Identify each line in the records below that contains the word "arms", and copy it.

##########

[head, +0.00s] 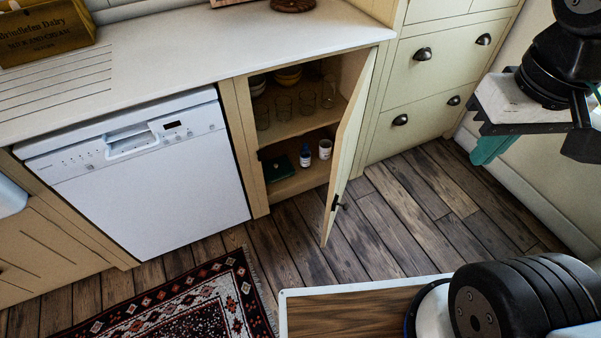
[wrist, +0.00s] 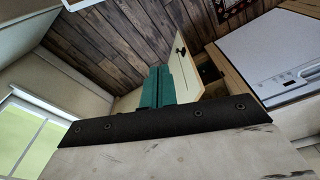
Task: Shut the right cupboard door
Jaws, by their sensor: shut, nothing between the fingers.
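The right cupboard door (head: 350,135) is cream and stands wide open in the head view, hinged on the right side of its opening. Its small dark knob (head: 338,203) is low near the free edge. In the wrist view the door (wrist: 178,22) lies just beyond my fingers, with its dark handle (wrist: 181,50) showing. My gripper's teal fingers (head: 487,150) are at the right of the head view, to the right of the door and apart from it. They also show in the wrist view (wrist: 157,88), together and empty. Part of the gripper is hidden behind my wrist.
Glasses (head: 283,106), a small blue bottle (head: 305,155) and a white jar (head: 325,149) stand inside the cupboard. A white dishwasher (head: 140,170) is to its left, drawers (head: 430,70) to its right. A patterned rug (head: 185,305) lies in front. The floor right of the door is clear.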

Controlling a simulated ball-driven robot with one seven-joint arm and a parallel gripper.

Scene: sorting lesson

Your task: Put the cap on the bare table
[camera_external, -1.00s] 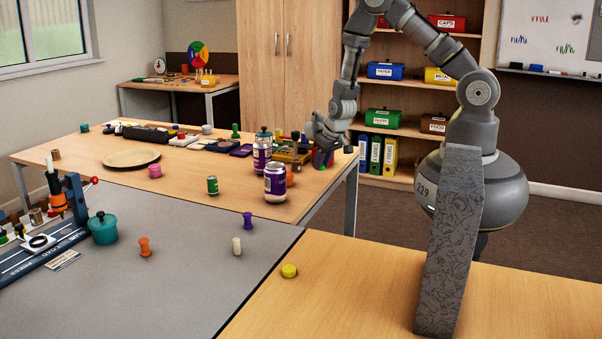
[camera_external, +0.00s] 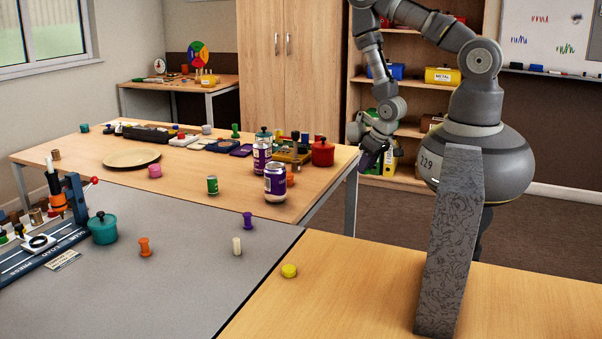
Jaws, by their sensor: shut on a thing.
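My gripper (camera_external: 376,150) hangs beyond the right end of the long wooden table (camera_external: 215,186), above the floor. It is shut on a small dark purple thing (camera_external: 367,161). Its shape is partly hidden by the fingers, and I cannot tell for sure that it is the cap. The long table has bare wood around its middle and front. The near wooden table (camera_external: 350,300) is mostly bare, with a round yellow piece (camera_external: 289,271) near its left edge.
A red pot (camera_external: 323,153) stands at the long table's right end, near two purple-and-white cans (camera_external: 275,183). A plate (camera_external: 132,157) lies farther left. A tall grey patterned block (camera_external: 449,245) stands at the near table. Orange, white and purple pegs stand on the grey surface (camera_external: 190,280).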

##########

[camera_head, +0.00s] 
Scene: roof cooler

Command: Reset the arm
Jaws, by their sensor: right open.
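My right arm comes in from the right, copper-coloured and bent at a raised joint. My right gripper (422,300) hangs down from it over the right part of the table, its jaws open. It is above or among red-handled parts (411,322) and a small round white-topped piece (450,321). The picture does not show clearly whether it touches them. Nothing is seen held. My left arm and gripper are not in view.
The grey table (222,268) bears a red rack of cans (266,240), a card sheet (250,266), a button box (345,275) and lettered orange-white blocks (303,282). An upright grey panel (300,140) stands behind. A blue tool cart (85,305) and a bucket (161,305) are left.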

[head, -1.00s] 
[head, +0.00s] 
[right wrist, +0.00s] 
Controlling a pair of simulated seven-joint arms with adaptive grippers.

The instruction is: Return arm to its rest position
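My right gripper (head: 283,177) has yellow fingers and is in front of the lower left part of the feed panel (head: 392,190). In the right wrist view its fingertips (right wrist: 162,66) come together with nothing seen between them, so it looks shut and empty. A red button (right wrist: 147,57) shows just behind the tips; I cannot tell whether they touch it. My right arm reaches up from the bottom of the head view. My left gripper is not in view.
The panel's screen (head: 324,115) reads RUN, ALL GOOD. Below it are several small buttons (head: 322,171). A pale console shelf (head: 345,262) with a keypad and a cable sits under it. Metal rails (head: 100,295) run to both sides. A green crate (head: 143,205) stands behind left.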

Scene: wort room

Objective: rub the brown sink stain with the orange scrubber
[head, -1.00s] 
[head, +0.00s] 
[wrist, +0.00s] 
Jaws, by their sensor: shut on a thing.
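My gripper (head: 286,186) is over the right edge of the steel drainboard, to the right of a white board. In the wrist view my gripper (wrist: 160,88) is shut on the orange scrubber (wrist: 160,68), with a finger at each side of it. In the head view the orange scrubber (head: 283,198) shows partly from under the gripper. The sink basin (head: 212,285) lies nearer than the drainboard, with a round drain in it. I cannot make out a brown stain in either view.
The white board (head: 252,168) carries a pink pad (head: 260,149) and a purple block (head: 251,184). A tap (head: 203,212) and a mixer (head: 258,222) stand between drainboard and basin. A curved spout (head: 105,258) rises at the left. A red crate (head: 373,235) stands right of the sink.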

##########

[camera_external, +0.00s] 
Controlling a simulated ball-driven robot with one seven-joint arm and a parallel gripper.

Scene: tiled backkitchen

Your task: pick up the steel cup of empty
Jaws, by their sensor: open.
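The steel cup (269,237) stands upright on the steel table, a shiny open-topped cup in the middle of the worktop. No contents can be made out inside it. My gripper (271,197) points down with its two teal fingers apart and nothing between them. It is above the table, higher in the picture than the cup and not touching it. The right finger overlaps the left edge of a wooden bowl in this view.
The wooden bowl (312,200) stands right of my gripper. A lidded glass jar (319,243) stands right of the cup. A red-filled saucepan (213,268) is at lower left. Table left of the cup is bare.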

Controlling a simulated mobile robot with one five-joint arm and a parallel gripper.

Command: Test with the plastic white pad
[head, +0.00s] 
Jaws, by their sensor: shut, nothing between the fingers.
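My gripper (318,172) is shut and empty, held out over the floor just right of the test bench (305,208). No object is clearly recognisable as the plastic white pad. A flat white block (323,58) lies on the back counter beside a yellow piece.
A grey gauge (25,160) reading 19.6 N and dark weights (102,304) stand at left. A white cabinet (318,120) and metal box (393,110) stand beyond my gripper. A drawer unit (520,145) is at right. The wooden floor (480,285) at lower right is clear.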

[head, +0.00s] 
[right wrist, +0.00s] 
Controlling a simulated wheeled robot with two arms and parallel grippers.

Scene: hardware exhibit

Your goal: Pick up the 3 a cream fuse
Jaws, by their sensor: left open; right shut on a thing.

##########

# [TASK OUTPUT]
Controlling a pair of simulated seven-joint arms with adaptive grippers.
Controlling a simulated wheeled robot with two arms and parallel grippers.

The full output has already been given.